En cas de cession ultérieure du bien, il faudra en revanche déterminer deux plus-values distinctes soumises à des régimes fiscaux différents :

  • Une plus-value à caractère privée qui correspond à celle réalisée pendant la période de détention dans le patrimoine personnel du contribuable. Elle est imposable selon le régime des plus-values des particuliers.
  • Une plus-value à caractère professionnel qui correspond à celle acquise par le bien depuis sa date d’inscription au bilan (ou au tableau des immobilisations) jusqu’au jour de sa cession effective. Elle est soumise au régime des plus-value professionnelles.

 

  1. Règles applicables aux entrepreneurs individuels ayant opté pour l’assimilation à une EURL ou à une EARL

Les conséquences fiscales de l’option sont les suivantes :

  • Le transfert des biens inscrits au patrimoine de l’entreprise individuelle à celui de l’entreprise individuelle à une EURL ou une EARL doit être fiscalement traité de la même façon que l’apport de ces biens du patrimoine de l’entreprise individuelle à celui d’une EURL ou une EARL.
    • Un tel transfert entraîne la constatation des plus-values ou de moins-values professionnelles. Les plus- values professionnelles dégagées à cette occasion peuvent bénéficier des exonérations et abattements prévus à l’article 151 septies et 151 septies B du CGI.
    • Lorsque le bien a d’abord figuré dans le patrimoine personnel de l’EI puis a transité par le patrimoine professionnel de l’EI avant d’intégrer celui de l’EI assimilée à une EURL ou une EARL, la fraction de la plus-value acquise pendant la période où le bien a figuré au patrimoine personnel est immédiatement imposable selon les règles applicables aux plus-values des particuliers.
    • La valorisation des biens correspondant à des éléments d’actif immobilisé inscrits au patrimoine de l’EI assimilée à une EURL ou une EARL se fait dans les conditions de droit commun (conformément à l’article 38 quinquies d l’annexe III du CGI), c’est-à-dire pour leur valeur d’origine.
      • La valeur d’origine est entendue comme la valeur réelle du bien au jour de l’assimilation de l’entreprise individuelle à une EURL ou une EARL.
      • Pour l’application des règles fiscales et la détermination des résultats de l’entreprise individuelle ainsi assimilée, seule est prise en compte la valeur réelle du bien au jour de l’assimilation de l’EI.
    • L’amortissement des biens inscrits au patrimoine de l’EI assimilée est pratiquée dans les conditions du droit commun. En vertu de l’art. 39, 1, 2° du CGI, la durée d’amortissement correspond à la durée réelle d’utilisation appréciée à la date d’assimilation. La base d’amortissement fiscal correspond à la valeur d’origine des biens. La déduction des amortissements est, enfin, subordonnée à leur inscription en comptabilité.
  • La cessation de l’entreprise individuelle, les activités de cette entreprise étant exercées par l’entreprise individuelle assimilée à une EURL ou une EARL.
    • La cessation de l’EI emporte taxation immédiate des bénéfices non encore imposés (201 et 202 CGI).
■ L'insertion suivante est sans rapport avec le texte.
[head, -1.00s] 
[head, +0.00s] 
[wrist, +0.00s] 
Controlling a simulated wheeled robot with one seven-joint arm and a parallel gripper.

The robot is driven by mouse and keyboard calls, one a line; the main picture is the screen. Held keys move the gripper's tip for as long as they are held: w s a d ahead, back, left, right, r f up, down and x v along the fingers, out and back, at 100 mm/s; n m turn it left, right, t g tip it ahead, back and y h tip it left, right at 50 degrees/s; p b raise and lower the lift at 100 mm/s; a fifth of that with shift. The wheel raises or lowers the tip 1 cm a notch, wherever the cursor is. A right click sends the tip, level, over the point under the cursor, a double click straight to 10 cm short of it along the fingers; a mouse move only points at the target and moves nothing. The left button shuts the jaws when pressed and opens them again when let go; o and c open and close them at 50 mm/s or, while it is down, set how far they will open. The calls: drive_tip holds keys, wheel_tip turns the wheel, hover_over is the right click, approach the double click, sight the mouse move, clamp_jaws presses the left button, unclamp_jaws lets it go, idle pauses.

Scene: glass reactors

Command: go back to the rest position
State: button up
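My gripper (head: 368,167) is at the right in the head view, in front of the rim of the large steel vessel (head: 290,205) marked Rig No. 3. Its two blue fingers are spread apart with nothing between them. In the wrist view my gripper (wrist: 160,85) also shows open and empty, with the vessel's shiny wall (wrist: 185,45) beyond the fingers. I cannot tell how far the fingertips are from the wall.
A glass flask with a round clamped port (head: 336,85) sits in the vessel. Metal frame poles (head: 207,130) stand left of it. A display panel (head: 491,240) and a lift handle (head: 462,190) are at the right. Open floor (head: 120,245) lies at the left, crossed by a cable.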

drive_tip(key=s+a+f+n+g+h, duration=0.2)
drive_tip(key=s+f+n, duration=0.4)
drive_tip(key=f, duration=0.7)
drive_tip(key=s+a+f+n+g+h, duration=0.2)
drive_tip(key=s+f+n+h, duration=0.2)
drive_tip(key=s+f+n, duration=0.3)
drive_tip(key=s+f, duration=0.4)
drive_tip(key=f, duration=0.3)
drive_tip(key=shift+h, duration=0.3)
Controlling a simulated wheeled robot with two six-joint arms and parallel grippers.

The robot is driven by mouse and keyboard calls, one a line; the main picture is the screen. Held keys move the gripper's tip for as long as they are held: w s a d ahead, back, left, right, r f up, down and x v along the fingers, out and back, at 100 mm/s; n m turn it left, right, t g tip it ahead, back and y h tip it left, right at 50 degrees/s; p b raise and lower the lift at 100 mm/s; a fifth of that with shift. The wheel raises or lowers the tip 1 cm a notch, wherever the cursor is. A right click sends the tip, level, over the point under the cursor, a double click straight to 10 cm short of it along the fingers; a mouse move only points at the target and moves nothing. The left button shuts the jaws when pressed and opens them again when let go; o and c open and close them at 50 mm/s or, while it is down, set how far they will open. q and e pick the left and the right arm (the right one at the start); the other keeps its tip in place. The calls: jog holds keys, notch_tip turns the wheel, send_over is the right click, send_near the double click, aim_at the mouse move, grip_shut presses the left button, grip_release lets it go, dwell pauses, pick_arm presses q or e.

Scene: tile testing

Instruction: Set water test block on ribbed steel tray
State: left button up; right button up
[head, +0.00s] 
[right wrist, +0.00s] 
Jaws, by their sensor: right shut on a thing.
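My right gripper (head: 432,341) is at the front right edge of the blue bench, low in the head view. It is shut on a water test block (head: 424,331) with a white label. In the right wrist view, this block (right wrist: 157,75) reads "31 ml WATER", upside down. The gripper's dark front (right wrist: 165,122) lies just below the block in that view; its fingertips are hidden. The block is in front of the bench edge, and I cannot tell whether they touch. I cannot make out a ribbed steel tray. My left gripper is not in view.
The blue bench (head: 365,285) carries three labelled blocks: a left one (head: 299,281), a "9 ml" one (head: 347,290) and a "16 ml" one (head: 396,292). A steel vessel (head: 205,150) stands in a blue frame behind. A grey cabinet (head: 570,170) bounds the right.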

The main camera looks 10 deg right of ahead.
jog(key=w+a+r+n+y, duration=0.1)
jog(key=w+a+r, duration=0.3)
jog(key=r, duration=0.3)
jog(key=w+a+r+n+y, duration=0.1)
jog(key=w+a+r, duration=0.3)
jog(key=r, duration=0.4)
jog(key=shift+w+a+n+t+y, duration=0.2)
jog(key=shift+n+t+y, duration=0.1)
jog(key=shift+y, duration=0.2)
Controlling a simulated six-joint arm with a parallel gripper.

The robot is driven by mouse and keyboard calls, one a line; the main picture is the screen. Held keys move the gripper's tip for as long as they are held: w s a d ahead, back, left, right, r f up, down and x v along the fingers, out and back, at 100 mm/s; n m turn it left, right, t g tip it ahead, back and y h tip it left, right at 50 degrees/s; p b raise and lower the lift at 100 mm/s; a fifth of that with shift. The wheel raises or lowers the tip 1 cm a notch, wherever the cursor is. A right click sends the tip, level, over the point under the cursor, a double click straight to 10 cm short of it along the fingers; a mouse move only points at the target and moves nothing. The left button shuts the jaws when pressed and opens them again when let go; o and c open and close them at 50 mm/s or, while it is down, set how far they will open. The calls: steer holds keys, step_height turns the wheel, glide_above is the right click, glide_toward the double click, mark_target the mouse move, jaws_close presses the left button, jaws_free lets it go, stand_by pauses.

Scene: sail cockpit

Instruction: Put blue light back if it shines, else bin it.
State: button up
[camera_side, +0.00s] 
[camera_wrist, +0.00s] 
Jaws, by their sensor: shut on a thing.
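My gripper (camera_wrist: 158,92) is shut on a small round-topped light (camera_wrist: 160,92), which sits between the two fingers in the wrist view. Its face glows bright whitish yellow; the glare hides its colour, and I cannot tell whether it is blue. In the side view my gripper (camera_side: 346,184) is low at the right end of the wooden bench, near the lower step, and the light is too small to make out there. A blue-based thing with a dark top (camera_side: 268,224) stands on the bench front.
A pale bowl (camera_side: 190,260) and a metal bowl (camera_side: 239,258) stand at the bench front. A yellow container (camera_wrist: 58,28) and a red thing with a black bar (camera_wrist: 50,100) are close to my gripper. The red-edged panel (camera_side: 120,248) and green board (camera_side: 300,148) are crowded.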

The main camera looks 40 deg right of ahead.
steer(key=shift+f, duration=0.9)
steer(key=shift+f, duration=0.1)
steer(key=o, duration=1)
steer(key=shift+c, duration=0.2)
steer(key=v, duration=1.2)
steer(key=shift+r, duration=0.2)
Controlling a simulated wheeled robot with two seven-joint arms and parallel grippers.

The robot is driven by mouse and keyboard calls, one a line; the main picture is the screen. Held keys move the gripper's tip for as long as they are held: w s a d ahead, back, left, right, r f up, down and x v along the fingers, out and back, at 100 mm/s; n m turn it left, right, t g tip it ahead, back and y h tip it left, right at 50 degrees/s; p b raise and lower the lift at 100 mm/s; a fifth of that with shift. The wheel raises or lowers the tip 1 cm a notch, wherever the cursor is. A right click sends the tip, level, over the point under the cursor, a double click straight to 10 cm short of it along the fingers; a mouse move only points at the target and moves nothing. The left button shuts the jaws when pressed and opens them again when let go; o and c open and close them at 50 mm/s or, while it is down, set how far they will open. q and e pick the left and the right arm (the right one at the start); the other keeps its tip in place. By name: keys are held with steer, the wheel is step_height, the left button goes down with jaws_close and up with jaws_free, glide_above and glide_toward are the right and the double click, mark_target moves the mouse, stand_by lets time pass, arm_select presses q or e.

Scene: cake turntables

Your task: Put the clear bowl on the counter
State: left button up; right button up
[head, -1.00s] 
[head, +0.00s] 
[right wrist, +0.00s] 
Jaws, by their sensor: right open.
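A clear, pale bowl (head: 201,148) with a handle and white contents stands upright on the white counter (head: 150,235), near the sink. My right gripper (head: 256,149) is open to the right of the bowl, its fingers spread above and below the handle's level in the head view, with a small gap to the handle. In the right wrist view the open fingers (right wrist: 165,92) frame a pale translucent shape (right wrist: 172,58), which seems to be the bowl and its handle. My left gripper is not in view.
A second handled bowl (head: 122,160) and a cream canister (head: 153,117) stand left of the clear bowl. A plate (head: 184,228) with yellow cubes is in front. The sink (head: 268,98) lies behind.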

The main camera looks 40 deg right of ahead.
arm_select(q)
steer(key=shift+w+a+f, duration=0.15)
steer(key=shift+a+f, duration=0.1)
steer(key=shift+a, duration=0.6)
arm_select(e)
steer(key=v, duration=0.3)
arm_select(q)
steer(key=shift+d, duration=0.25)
Dès lors que le transfert des biens au patrimoine professionnel est assimilé fiscalement à un apport, les reports d’imposition des plus-values et les sursis d’imposition des profits sur stock (art. 151 octies CGI) sont susceptibles d’être appliquées, peu importe que l’EI soit imposée selon le régime des sociétés de personne ou à l’impôt sur les sociétés.
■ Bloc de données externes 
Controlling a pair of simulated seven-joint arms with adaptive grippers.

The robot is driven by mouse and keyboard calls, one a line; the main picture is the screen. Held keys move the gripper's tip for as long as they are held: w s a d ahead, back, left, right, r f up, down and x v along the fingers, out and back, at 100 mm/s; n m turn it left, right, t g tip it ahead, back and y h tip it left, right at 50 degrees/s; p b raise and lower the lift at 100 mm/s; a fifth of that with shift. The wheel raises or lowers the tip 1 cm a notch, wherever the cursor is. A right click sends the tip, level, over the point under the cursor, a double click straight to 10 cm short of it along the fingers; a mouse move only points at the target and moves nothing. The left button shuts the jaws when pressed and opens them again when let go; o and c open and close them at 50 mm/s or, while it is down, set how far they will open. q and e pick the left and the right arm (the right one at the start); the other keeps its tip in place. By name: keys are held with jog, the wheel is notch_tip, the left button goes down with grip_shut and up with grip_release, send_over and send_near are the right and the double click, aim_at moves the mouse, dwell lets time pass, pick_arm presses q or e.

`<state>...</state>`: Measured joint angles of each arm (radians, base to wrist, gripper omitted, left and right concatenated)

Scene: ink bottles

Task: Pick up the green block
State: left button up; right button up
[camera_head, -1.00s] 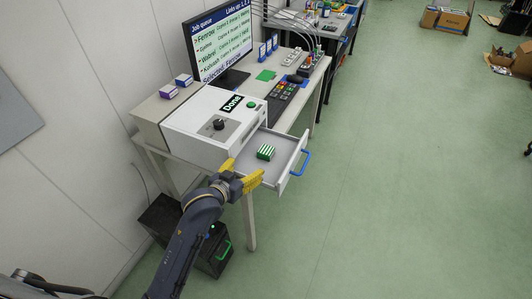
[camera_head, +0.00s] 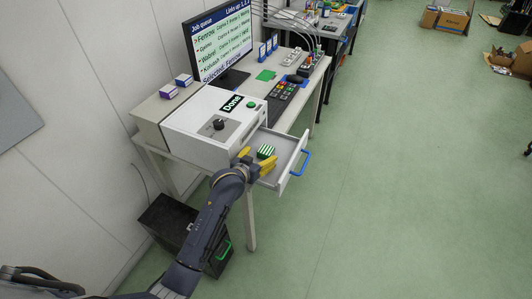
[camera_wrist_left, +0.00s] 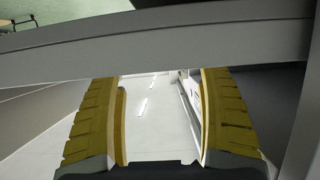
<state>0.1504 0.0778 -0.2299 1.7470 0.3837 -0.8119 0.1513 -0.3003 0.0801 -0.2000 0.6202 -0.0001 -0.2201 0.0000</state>
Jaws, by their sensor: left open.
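The green block (camera_head: 266,151), with white stripes, lies in the open drawer (camera_head: 291,161) of the white machine. My left gripper (camera_head: 257,161) is open, its yellow fingers spread at the drawer's near left end, close to the block. In the head view the fingers overlap the near side of the block, and I cannot tell whether they touch it. In the left wrist view the open fingers (camera_wrist_left: 160,85) have a pale surface between them, and I cannot make out the block there. My right gripper is not in view.
The white machine (camera_head: 207,117) with a dark knob and "Done" sign stands behind the drawer. The drawer has a blue handle (camera_head: 302,163). A green flat piece (camera_head: 265,75), a keypad and a monitor (camera_head: 220,45) are on the table. A black bin (camera_head: 172,225) stands below.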

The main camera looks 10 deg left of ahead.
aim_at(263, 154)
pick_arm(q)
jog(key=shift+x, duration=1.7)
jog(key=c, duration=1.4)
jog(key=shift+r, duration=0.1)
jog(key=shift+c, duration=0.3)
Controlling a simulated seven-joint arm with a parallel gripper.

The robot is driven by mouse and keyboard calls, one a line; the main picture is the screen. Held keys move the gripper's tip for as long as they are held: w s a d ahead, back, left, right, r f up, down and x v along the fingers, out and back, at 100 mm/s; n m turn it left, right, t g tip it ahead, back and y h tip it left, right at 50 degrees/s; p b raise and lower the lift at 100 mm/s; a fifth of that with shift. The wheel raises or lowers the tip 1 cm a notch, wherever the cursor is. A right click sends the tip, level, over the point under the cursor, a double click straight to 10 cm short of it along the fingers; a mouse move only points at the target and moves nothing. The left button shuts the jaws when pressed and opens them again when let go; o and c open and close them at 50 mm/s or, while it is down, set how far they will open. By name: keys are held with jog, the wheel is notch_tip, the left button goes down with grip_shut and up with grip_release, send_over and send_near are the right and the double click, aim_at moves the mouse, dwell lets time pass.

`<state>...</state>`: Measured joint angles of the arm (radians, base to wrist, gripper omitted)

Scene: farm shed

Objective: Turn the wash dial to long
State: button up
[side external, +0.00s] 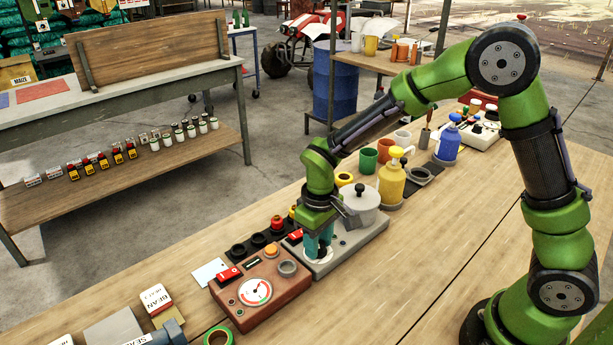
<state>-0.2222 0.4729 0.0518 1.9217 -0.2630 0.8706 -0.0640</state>
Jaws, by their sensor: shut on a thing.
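My gripper (320,250) points down over the near-left end of a grey unit (345,254) that also bears a pale lidded pot. Its teal fingers are shut on a small knob at the unit's top, which I take to be the wash dial. The fingers hide nearly all of the knob. Its pointer and any marks for long cannot be read here.
A red-brown box (232,298) with a round gauge stands close on the left. The pale pot (360,204) is right beside my gripper. A yellow pump bottle (391,180) and a blue bottle (448,142) stand farther back. The bench front (400,285) is clear.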

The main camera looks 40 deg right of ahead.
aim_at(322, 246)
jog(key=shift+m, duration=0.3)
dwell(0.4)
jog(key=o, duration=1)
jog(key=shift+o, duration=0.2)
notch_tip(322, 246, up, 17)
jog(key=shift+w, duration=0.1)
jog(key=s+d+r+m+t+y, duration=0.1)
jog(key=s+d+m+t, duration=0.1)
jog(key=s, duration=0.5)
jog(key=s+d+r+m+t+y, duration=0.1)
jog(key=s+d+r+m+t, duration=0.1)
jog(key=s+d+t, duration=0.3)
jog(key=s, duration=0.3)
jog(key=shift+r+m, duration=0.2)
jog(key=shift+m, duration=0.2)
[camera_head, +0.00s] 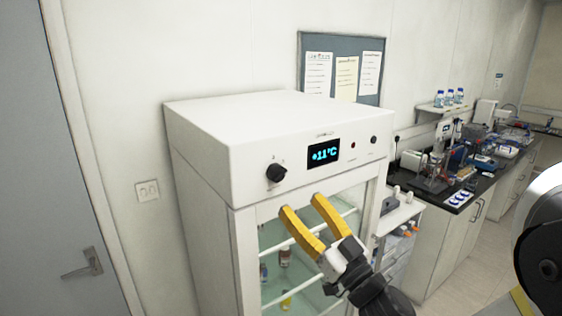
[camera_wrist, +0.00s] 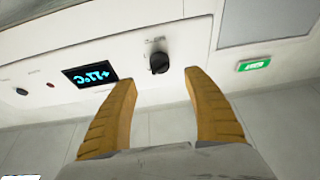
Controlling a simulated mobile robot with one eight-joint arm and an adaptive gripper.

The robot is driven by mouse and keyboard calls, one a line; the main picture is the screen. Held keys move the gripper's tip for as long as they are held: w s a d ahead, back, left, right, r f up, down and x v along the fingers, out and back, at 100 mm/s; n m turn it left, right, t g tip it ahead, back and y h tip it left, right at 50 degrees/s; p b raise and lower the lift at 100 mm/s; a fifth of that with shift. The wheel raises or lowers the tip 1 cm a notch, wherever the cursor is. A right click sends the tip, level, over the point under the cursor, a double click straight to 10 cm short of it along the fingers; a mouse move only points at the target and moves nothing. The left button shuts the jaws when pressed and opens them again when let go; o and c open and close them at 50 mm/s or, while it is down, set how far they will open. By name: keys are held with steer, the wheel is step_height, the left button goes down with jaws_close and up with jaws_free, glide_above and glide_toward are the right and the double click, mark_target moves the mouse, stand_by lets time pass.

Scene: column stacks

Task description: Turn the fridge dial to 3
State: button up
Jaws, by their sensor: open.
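The black dial (camera_head: 277,172) sits left of the display. The dial (camera_wrist: 159,63) also shows in the wrist view, between my fingertips in the picture and a little beyond them; its number marks are too small to read. My gripper (camera_head: 299,203), with yellow fingers, is open and empty, in front of the fridge below the panel, right of the dial in the head view. In the wrist view my gripper (camera_wrist: 160,76) does not appear to touch the dial.
A small black knob (camera_head: 374,139) and a red light (camera_head: 353,145) are right of the display. Below the panel is a glass door (camera_head: 275,235) with bottles behind it. A cluttered lab bench (camera_head: 470,190) stands at right, a grey door (camera_head: 75,160) at left.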

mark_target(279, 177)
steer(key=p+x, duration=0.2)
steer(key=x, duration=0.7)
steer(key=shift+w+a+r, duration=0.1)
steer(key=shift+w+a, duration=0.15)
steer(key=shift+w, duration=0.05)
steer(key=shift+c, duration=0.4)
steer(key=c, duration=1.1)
Si les conditions sont remplies, l’EI peut appliquer aux plus-values professionnelles dégagées à cette occasion les exonérations et abattements prévus par l’article 151 septies et 151 septies B du CGI.

Les dispositifs de faveur dont le bénéfice est conditionné à la réalisation d’un apport dans les condition de l’article 151 octies du CGI sont susceptibles d’être appliquées.
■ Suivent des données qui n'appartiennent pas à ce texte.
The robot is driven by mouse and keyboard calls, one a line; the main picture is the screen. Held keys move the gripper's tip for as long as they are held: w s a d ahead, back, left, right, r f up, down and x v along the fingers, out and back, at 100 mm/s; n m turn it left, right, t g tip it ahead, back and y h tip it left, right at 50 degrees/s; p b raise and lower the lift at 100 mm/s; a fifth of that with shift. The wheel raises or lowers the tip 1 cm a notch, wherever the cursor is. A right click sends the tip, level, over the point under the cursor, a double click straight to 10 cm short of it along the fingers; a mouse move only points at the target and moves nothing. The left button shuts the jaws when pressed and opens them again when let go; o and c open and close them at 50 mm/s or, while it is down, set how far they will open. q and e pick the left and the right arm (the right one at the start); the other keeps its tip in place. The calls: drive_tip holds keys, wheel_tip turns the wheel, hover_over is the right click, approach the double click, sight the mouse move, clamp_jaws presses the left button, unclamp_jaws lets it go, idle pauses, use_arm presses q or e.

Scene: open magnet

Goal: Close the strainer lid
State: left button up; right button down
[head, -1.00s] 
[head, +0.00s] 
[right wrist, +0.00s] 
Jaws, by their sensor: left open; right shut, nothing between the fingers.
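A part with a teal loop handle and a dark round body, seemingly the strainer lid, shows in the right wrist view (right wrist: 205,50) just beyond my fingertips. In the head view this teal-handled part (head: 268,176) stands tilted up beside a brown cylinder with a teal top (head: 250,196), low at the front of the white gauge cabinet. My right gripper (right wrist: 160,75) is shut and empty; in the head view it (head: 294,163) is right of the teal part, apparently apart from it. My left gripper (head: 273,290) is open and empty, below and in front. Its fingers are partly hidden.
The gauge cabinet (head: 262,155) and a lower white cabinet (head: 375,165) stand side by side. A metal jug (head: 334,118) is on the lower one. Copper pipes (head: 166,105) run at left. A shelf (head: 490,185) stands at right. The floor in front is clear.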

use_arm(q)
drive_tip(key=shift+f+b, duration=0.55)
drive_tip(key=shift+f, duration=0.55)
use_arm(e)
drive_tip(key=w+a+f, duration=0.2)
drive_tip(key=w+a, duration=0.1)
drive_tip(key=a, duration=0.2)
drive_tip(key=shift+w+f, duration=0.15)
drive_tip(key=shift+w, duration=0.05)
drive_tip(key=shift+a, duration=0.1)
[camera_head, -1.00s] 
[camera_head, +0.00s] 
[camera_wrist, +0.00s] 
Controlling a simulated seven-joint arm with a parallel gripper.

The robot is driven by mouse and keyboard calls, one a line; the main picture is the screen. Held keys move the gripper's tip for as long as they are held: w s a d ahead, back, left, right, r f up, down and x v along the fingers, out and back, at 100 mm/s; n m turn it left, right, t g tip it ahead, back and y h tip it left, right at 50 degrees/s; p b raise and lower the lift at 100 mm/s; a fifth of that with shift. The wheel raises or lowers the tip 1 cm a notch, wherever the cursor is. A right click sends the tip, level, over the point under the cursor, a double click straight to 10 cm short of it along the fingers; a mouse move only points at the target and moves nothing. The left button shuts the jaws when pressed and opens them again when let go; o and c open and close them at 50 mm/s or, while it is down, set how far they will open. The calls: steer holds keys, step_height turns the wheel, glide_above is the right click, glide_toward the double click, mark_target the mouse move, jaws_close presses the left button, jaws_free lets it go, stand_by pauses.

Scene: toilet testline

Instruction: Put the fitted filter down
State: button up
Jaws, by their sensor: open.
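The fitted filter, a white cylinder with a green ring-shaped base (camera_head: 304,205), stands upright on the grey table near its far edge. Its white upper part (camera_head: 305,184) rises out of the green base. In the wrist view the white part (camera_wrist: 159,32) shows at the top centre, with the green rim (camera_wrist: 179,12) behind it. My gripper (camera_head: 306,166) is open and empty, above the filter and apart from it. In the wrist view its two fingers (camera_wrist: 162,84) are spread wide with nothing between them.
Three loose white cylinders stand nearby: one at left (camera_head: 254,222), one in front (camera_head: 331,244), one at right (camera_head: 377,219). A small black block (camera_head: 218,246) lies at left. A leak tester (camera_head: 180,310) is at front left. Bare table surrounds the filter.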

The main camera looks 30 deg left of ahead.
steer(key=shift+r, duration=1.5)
NB : le dispositif prévu à l’article 151 octies n’étant pas cumulable avec l’exonération prévue par l’article 151 septies, les entrepreneurs qui peuvent bénéficier des deux régimes peuvent choisir le plus favorable.

Les dispositions (de l’art. 151 sexies CGI) relatives au régime des « biens migrants » s’appliquent aux biens utiles à l’exercice de l’activité professionnelle du contribuable.

Les biens utiles comprennent les biens, droits, obligations sûretés qui par nature ou destination contribuent à l’activité ainsi que les biens utilisés en partie à titre professionnel et à titre personnel.

L’entrée dans le patrimoine professionnel d’un tel bien ne constitue pas une cession à titre onéreux et ne donne pas lieu à la constatation de la plus-value immédiatement imposable entre les mains de l’entrepreneur suivant le régime des plus-values des particuliers.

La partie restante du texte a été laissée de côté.